**Requirements:**
Without the pictures, can you quote each line below exactly?

(Robot task records)
§ §

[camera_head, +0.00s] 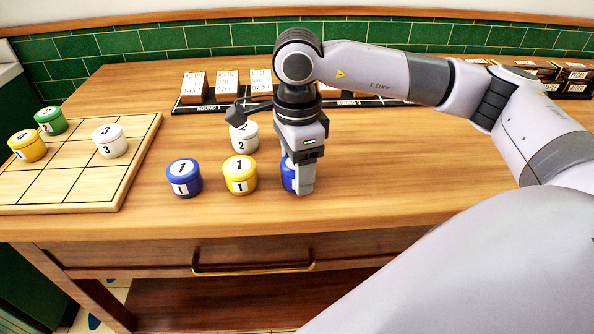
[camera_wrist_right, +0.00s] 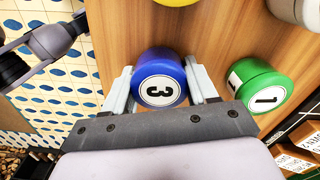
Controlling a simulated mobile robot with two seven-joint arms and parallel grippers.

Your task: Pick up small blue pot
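A blue pot marked 3 (camera_wrist_right: 158,82) stands on the wooden counter between the two fingers of my right gripper (camera_wrist_right: 160,84). The fingers are spread on either side of it, with only slight gaps visible. In the head view my right gripper (camera_head: 299,182) points straight down and hides most of this blue pot (camera_head: 288,176). Another blue pot marked 1 (camera_head: 184,178) stands to the left, apart from the gripper. My left gripper is not in view.
A yellow pot (camera_head: 240,176) stands close to the left of my right gripper, with a white pot (camera_head: 244,138) behind. A green pot (camera_wrist_right: 258,86) is near the gripper. A wooden grid board (camera_head: 75,188) is at left, and a card rack (camera_head: 212,106) stands behind.

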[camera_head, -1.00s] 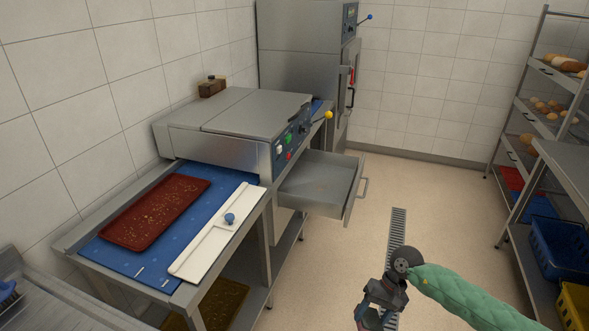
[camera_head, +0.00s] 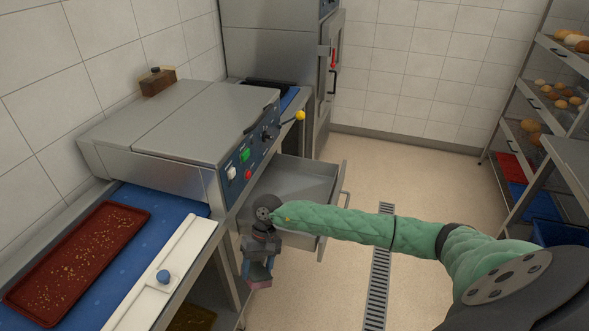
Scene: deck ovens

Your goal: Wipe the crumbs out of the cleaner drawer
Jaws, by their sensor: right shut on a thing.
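The cleaner drawer (camera_head: 300,182) is a grey metal drawer, pulled open below the machine's control panel. Its near part is hidden behind my right arm and the machine. I cannot make out crumbs in it. My right gripper (camera_head: 258,279) points down in front of the drawer's near side, apparently outside it. It is shut on a small thing with a pinkish lower edge (camera_head: 259,285), mostly hidden by the jaws; I cannot tell what it is. My left gripper is not in view.
The steel machine (camera_head: 170,125) has a yellow-knobbed lever (camera_head: 299,116). A red tray with crumbs (camera_head: 112,212) lies on the blue belt (camera_head: 150,203) beside a white board (camera_head: 185,245). A wooden-looking brush or block (camera_head: 158,84) sits behind. Floor right of the drawer is open.

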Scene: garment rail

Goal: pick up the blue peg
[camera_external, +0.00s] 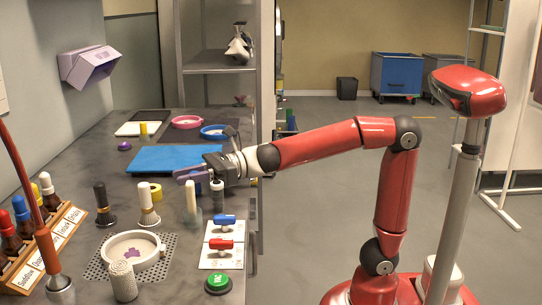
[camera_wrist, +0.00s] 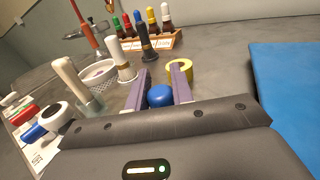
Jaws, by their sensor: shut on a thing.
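My gripper (camera_wrist: 161,88) has its two purple fingers shut on a round blue thing, which I take to be the end of the blue peg (camera_wrist: 160,96); the rest of it is hidden by the gripper body. In the external view my gripper (camera_external: 184,175) is low over the grey bench, just in front of the blue mat. The held peg cannot be made out there, and I cannot tell whether it touches the bench.
A yellow tape roll (camera_external: 155,192) and white-handled stamps (camera_external: 148,204) stand close to my gripper. The blue mat (camera_external: 165,159) lies behind it. Blue (camera_external: 225,219) and red (camera_external: 221,244) handled pieces lie on cards in front. A bottle rack (camera_wrist: 150,43) stands farther off.

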§ §

**Finished answer:**
[camera_head, +0.00s] 
[camera_wrist_right, +0.00s] 
Controlling a simulated mobile robot with two seven-joint arms and parallel grippers.

Your task: Pick up small blue pot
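A blue pot marked 3 (camera_wrist_right: 158,82) stands on the wooden counter between the two fingers of my right gripper (camera_wrist_right: 160,84). The fingers are spread on either side of it, with only slight gaps visible. In the head view my right gripper (camera_head: 299,182) points straight down and hides most of this blue pot (camera_head: 288,176). Another blue pot marked 1 (camera_head: 184,178) stands to the left, apart from the gripper. My left gripper is not in view.
A yellow pot (camera_head: 240,176) stands close to the left of my right gripper, with a white pot (camera_head: 244,138) behind. A green pot (camera_wrist_right: 258,86) is near the gripper. A wooden grid board (camera_head: 75,188) is at left, and a card rack (camera_head: 212,106) stands behind.

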[camera_head, -1.00s] 
[camera_head, +0.00s] 
Scene: deck ovens

Your goal: Wipe the crumbs out of the cleaner drawer
Jaws, by their sensor: right shut on a thing.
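The cleaner drawer (camera_head: 300,182) is a grey metal drawer, pulled open below the machine's control panel. Its near part is hidden behind my right arm and the machine. I cannot make out crumbs in it. My right gripper (camera_head: 258,279) points down in front of the drawer's near side, apparently outside it. It is shut on a small thing with a pinkish lower edge (camera_head: 259,285), mostly hidden by the jaws; I cannot tell what it is. My left gripper is not in view.
The steel machine (camera_head: 170,125) has a yellow-knobbed lever (camera_head: 299,116). A red tray with crumbs (camera_head: 112,212) lies on the blue belt (camera_head: 150,203) beside a white board (camera_head: 185,245). A wooden-looking brush or block (camera_head: 158,84) sits behind. Floor right of the drawer is open.

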Scene: garment rail

Goal: pick up the blue peg
[camera_external, +0.00s] 
[camera_wrist, +0.00s] 
Jaws, by their sensor: shut on a thing.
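My gripper (camera_wrist: 161,88) has its two purple fingers shut on a round blue thing, which I take to be the end of the blue peg (camera_wrist: 160,96); the rest of it is hidden by the gripper body. In the external view my gripper (camera_external: 184,175) is low over the grey bench, just in front of the blue mat. The held peg cannot be made out there, and I cannot tell whether it touches the bench.
A yellow tape roll (camera_external: 155,192) and white-handled stamps (camera_external: 148,204) stand close to my gripper. The blue mat (camera_external: 165,159) lies behind it. Blue (camera_external: 225,219) and red (camera_external: 221,244) handled pieces lie on cards in front. A bottle rack (camera_wrist: 150,43) stands farther off.

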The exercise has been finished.